→ **Your instructions**
Look over the lines below. Report each one that includes the string "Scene".

→ **Data rows**
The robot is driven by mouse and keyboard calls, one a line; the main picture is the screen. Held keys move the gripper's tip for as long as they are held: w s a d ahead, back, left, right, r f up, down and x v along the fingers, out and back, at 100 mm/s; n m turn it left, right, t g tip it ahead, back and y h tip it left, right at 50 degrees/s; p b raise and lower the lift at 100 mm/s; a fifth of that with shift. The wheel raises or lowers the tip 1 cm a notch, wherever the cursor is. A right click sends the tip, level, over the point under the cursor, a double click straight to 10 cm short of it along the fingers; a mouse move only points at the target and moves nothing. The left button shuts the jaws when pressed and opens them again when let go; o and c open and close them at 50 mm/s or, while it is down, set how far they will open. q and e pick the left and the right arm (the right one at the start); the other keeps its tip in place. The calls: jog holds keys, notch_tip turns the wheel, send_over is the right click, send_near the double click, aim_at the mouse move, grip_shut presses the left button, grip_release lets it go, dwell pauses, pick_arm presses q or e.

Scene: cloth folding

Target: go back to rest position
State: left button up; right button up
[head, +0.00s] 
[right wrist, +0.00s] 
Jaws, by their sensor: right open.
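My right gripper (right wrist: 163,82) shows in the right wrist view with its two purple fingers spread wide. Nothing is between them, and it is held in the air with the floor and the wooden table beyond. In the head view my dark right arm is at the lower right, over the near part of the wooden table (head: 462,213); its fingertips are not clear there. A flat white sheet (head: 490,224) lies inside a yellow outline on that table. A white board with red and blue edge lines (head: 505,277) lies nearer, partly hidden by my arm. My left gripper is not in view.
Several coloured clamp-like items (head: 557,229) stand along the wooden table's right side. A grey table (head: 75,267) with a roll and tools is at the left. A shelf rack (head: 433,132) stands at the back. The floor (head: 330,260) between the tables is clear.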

* * *

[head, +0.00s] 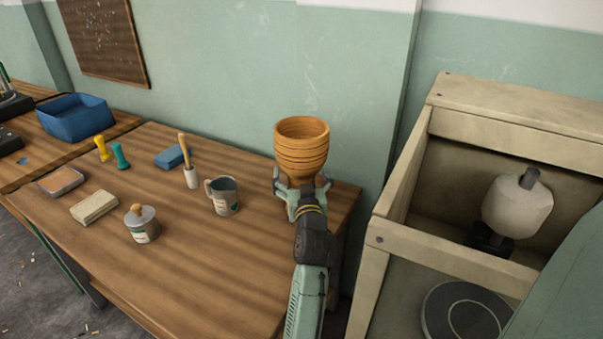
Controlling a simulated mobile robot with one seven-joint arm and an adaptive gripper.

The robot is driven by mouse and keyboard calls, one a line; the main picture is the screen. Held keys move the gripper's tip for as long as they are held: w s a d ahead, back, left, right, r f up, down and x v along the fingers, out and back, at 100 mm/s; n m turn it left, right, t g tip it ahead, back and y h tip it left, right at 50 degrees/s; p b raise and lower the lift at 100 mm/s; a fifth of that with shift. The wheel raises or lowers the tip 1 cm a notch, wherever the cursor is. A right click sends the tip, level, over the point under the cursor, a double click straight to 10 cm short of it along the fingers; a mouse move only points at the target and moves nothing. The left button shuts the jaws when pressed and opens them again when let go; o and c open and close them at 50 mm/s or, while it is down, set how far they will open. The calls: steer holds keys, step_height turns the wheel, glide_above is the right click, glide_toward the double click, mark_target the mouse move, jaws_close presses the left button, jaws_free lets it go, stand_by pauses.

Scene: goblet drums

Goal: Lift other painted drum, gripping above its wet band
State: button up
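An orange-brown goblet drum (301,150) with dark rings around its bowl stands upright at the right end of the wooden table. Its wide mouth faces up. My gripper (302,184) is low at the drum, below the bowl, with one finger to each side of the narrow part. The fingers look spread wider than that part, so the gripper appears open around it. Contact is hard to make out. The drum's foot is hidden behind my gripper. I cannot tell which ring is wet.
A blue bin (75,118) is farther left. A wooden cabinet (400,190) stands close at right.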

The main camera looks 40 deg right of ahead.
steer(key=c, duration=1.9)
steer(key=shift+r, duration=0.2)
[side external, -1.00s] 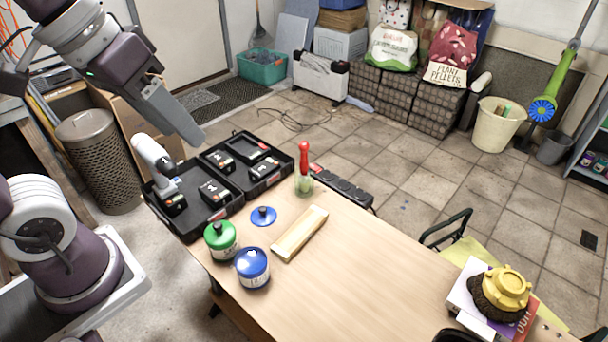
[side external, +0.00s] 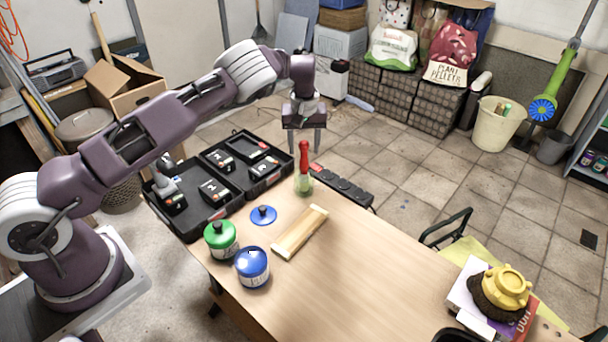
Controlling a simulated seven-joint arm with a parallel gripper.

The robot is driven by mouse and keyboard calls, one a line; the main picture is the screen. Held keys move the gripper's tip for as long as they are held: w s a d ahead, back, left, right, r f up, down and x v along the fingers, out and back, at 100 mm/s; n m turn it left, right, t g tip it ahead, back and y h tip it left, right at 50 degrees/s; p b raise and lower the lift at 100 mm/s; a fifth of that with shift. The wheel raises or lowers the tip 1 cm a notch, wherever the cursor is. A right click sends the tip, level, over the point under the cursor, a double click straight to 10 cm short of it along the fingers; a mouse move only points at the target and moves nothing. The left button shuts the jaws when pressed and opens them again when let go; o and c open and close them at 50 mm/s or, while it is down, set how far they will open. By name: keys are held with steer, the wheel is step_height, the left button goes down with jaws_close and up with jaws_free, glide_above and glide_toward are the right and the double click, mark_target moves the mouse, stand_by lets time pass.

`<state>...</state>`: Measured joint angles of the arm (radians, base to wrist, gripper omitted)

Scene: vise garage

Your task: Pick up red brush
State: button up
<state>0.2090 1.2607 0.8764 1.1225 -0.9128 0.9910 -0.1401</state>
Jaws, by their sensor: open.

→ **Worked answer**
Scene: cloth folding
Scene: goblet drums
Scene: vise garage

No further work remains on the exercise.